En comparution immédiate à Lyon, les procédures policières questionnées

Ce mercredi 3 mai à Lyon, huit personnes étaient jugées en comparution immédiate après avoir été interpellées lors de la manifestation du 1er-Mai. Les faiblesses de certains dossiers questionnent les avocats.

Ce mercredi 3 mai à 14 h, la salle de comparution immédiate de tribunal judiciaire de Lyon était pleine comme elle l'est rarement. Presse, public, avocats, la tribune était belle pour le procureur adjoint, Alain Grellet, venu porter la voix du procureur de la République, Nicolas Jacquet : "Depuis le 17 mars, nous n'avions jamais assisté à un tel spectacle de désolation, a-t-il lancé en préambule.

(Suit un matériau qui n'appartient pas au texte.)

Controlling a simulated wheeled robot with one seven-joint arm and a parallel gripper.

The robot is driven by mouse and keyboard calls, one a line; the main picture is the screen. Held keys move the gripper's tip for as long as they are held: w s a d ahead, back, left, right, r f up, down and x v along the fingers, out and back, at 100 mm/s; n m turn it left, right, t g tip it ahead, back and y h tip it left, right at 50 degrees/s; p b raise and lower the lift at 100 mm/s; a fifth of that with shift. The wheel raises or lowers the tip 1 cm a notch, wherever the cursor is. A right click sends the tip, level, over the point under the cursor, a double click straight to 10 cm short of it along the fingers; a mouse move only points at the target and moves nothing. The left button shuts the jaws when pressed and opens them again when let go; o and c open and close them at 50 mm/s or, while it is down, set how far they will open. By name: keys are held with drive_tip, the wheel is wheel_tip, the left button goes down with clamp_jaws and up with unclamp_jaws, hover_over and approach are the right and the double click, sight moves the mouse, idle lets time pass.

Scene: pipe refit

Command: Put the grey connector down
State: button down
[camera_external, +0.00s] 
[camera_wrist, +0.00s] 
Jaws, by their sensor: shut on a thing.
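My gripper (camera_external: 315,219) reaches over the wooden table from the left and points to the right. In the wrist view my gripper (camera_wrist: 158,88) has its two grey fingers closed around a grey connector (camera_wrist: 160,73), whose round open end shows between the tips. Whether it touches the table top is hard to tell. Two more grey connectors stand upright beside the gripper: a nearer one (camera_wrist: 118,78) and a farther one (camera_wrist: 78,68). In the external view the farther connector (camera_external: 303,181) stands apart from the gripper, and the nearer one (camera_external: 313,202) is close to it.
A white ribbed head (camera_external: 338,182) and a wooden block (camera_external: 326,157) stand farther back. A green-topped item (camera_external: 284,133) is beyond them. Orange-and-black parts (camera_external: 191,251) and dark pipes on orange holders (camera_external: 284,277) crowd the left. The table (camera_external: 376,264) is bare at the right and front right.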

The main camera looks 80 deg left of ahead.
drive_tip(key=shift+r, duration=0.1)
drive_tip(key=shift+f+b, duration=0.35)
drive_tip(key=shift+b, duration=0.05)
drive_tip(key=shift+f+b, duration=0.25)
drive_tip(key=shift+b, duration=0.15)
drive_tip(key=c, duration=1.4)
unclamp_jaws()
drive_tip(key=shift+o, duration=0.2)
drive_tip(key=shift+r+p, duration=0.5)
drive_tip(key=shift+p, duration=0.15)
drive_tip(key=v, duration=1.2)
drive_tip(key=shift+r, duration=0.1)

Je peux vous assurer de toute ma détermination à ce que tous ceux qui s'en sont pris aux policiers puissent être traduits en Justice." Mais cette détermination est-elle aveugle aux procédures et enquêtes policières "saucissonnées" menées en 24 h, alors que 66 personnes avaient été interpellées ce 1er-Mai ? Plusieurs avocats le pensent.

"Le tribunal est extrêmement coulant avec des procédures que les services de police font à la va-vite sans aucune considération pour l'Etat de droit."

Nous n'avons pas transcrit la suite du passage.